The gleaming motorcade of Audis and BMWs seductively purring their way along Mowbray Terrace on any given weekday morning indicates two things. Firstly, if you're about to purchase a luxury car, you just can't go wrong with black. It's timeless. The second is that it's a school day at Churchie.
Anglican Church Grammar School, which straddles both sides of leafy Oaklands Parade in inner-city East Brisbane, is abuzz with activity during the morning drop-off period.
Mums and dads, not all of them riding in European-engineered comfort, deposit their boys for a day of scholastic and moral enlightenment at one of the city's most expensive houses of learning.
The boys filter past the burnt-red brick buildings, which barricade from view the hallowed playing fields that have witnessed fierce rivalries since the early 1900s, many which have grown robustly in stature over frosty lagers at Old Boy reunions.
Like Churchie's eight fellow members of the Great Public Schools (GPS) Association, this is a rugby union heartland; an unbreachable outpost of the old amateur code that lives and breathes the game they play in heaven, which in turn wouldn't draw too many complaints if it resembled a trouncing of Nudgee or Terrace.
League may have been flogged as the greatest game of all but within the oasis of rugby conservatism that is the GPS, it's mostly a non-event. Ipswich Grammar School, for example, has played league in non-GPS fixtures but the closest Churchie gets is offering a tipping competition for old boys through its website.

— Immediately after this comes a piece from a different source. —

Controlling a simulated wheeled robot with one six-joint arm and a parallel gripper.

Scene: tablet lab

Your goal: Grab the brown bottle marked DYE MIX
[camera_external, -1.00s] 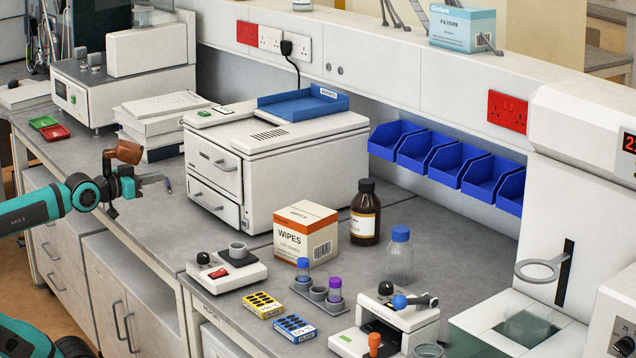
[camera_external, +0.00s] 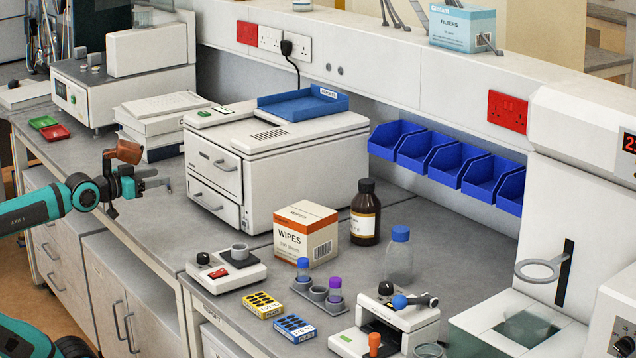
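The brown bottle (camera_external: 365,218) stands upright on the bench behind the WIPES box. It has a black cap and a white and orange label, whose print is too small to read. My gripper (camera_external: 160,178) is at the left, over the front edge of the bench, well to the left of the bottle and far from it. Its two fingers point right and show a gap between them, with nothing held.
The WIPES box (camera_external: 305,232) stands just left of the bottle, and a clear blue-capped bottle (camera_external: 399,262) is to its front right. A large white instrument (camera_external: 275,165) stands between my gripper and the bottle. Blue bins (camera_external: 458,165) hang behind.

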It's been 82 years since the last game of league was played between GPS schools, a local Ivy League of sorts that consists of Churchie, Brisbane Boys' College, Brisbane Grammar School, Brisbane State High School, St Joseph's College (Gregory Terrace), Ipswich Grammar School, St Joseph's Nudgee College, The Southport School and Toowoomba Grammar School.

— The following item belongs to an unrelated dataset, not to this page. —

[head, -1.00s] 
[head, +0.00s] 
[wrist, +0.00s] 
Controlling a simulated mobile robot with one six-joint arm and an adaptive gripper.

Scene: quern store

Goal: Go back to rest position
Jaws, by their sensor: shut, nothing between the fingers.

More than three-quarters of a century later, Union is not only surviving but thriving amid cloistered halls that drip tradition. The GPS system has become a production line for Super 14 stocks and the Wallabies, while traditional schoolboy derbies can boil the blood like a Collingwood-Carlton bash at the MCG.
Outside the school walls the tectonic plates are rumbling in a different direction. Union, endlessly mired in its own muddled dictionary of laws and rules, is battling for fans, viewers and money while league is riding the crest of a wave, sent surging forth by new-age superstars Greg Inglis and Jarryd Hayne and stoic greats like Darren Lockyer.
As it stands, union remains the only rugby code on offer in the elite private schools. But can it remain blinkered to the rise of its blue-collar cousin forever?
Pick a code, any code...
Karmichael Hunt sure is good at keeping secrets. Not a bad poker face either. The one he unveiled in July last year was a doozy. He blindsided an entire country of footy fans with an announcement most people initially dismissed as a breakfast radio gag.
After playing rugby as a Churchie schoolboy before a brilliant career for the NRL's Brisbane Broncos, Queensland and Australia, he was now trying his hand at AFL by signing for the new team on the Gold Coast.
If the lines between the football codes were already blurred, Hunt's defection meant they were now an abstract finger painting. He had played AFL before - at school. The code returned to the GPS in 1995 as a term-three option that didn't clash with the rugby fixtures.
So if AFL, a sport which admittedly has a long tie with Queensland grammar schools after being played at Ipswich as long ago as 1870, can pass muster in the GPS, can league ever leap the still formidable cultural brick walls and stage a return?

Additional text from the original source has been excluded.